- **WRITTEN INSTRUCTION**:
Give the data a second time, exactly and in full.
-- begin DATA --
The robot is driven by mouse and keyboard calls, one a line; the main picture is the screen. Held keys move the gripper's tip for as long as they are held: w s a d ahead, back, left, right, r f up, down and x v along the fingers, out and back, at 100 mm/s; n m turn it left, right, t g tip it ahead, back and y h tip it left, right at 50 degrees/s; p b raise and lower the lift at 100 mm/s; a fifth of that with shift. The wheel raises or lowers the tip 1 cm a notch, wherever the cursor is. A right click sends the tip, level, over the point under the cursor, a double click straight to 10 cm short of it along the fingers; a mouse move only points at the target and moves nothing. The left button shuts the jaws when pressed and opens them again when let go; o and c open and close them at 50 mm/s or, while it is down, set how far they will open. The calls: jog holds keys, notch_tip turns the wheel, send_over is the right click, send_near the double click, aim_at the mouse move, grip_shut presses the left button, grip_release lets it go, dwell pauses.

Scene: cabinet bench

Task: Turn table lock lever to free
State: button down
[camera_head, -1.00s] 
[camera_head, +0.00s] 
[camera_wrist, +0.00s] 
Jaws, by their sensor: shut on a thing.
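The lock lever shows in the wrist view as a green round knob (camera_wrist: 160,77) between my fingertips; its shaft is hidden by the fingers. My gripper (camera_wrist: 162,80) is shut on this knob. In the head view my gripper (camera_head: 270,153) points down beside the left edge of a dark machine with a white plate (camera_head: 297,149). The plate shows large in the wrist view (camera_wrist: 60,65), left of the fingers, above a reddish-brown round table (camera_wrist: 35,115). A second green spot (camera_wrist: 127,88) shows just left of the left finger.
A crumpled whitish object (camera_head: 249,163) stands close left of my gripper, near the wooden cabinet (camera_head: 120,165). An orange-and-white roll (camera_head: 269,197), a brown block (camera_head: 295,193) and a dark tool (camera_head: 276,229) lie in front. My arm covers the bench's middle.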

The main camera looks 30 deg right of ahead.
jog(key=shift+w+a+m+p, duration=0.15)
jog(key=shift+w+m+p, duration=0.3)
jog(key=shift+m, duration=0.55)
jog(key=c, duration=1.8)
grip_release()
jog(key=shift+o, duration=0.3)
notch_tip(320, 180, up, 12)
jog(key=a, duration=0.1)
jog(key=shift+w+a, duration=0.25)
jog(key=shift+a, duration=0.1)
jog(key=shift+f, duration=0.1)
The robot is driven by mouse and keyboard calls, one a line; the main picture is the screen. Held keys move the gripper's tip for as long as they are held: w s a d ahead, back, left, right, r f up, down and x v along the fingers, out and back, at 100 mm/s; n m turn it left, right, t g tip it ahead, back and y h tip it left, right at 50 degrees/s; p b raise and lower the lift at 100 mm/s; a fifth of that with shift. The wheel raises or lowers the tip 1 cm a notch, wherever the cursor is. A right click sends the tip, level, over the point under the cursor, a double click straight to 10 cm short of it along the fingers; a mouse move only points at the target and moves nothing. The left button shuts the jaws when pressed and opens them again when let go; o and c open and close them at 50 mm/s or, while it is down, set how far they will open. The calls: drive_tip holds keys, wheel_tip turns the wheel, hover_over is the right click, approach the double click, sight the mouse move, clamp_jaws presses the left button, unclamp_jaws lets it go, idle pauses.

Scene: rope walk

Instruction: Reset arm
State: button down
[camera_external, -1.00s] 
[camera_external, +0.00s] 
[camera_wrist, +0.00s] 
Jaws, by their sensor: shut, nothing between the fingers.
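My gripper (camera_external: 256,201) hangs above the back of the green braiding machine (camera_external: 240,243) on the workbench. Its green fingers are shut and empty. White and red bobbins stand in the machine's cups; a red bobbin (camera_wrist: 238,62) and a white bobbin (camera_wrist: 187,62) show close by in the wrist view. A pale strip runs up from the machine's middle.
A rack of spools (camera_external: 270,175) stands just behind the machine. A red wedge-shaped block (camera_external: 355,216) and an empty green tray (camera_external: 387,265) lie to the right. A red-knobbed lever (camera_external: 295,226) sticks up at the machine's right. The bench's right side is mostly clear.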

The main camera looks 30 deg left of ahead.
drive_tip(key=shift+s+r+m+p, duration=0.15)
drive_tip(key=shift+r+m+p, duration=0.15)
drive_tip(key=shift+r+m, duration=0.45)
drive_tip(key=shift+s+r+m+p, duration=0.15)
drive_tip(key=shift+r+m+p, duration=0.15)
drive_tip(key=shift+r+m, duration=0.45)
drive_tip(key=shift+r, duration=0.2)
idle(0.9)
-- end DATA --
- **OUTPUT OF THE EXERCISE**:
The robot is driven by mouse and keyboard calls, one a line; the main picture is the screen. Held keys move the gripper's tip for as long as they are held: w s a d ahead, back, left, right, r f up, down and x v along the fingers, out and back, at 100 mm/s; n m turn it left, right, t g tip it ahead, back and y h tip it left, right at 50 degrees/s; p b raise and lower the lift at 100 mm/s; a fifth of that with shift. The wheel raises or lowers the tip 1 cm a notch, wherever the cursor is. A right click sends the tip, level, over the point under the cursor, a double click straight to 10 cm short of it along the fingers; a mouse move only points at the target and moves nothing. The left button shuts the jaws when pressed and opens them again when let go; o and c open and close them at 50 mm/s or, while it is down, set how far they will open. The calls: jog holds keys, notch_tip turns the wheel, send_over is the right click, send_near the double click, aim_at the mouse move, grip_shut presses the left button, grip_release lets it go, dwell pauses.

Scene: cabinet bench

Task: Turn table lock lever to free
State: button down
[camera_head, -1.00s] 
[camera_head, +0.00s] 
[camera_wrist, +0.00s] 
Jaws, by their sensor: shut on a thing.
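The lock lever shows in the wrist view as a green round knob (camera_wrist: 160,77) between my fingertips; its shaft is hidden by the fingers. My gripper (camera_wrist: 162,80) is shut on this knob. In the head view my gripper (camera_head: 270,153) points down beside the left edge of a dark machine with a white plate (camera_head: 297,149). The plate shows large in the wrist view (camera_wrist: 60,65), left of the fingers, above a reddish-brown round table (camera_wrist: 35,115). A second green spot (camera_wrist: 127,88) shows just left of the left finger.
A crumpled whitish object (camera_head: 249,163) stands close left of my gripper, near the wooden cabinet (camera_head: 120,165). An orange-and-white roll (camera_head: 269,197), a brown block (camera_head: 295,193) and a dark tool (camera_head: 276,229) lie in front. My arm covers the bench's middle.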

The main camera looks 30 deg right of ahead.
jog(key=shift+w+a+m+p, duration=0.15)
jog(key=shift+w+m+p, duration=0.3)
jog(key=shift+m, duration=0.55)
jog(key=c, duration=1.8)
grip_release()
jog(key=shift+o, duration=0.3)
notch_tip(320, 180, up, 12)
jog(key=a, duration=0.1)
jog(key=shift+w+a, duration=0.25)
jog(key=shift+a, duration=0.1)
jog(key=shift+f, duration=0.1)
The robot is driven by mouse and keyboard calls, one a line; the main picture is the screen. Held keys move the gripper's tip for as long as they are held: w s a d ahead, back, left, right, r f up, down and x v along the fingers, out and back, at 100 mm/s; n m turn it left, right, t g tip it ahead, back and y h tip it left, right at 50 degrees/s; p b raise and lower the lift at 100 mm/s; a fifth of that with shift. The wheel raises or lowers the tip 1 cm a notch, wherever the cursor is. A right click sends the tip, level, over the point under the cursor, a double click straight to 10 cm short of it along the fingers; a mouse move only points at the target and moves nothing. The left button shuts the jaws when pressed and opens them again when let go; o and c open and close them at 50 mm/s or, while it is down, set how far they will open. The calls: drive_tip holds keys, wheel_tip turns the wheel, hover_over is the right click, approach the double click, sight the mouse move, clamp_jaws presses the left button, unclamp_jaws lets it go, idle pauses.

Scene: rope walk

Instruction: Reset arm
State: button down
[camera_external, -1.00s] 
[camera_external, +0.00s] 
[camera_wrist, +0.00s] 
Jaws, by their sensor: shut, nothing between the fingers.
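My gripper (camera_external: 256,201) hangs above the back of the green braiding machine (camera_external: 240,243) on the workbench. Its green fingers are shut and empty. White and red bobbins stand in the machine's cups; a red bobbin (camera_wrist: 238,62) and a white bobbin (camera_wrist: 187,62) show close by in the wrist view. A pale strip runs up from the machine's middle.
A rack of spools (camera_external: 270,175) stands just behind the machine. A red wedge-shaped block (camera_external: 355,216) and an empty green tray (camera_external: 387,265) lie to the right. A red-knobbed lever (camera_external: 295,226) sticks up at the machine's right. The bench's right side is mostly clear.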

The main camera looks 30 deg left of ahead.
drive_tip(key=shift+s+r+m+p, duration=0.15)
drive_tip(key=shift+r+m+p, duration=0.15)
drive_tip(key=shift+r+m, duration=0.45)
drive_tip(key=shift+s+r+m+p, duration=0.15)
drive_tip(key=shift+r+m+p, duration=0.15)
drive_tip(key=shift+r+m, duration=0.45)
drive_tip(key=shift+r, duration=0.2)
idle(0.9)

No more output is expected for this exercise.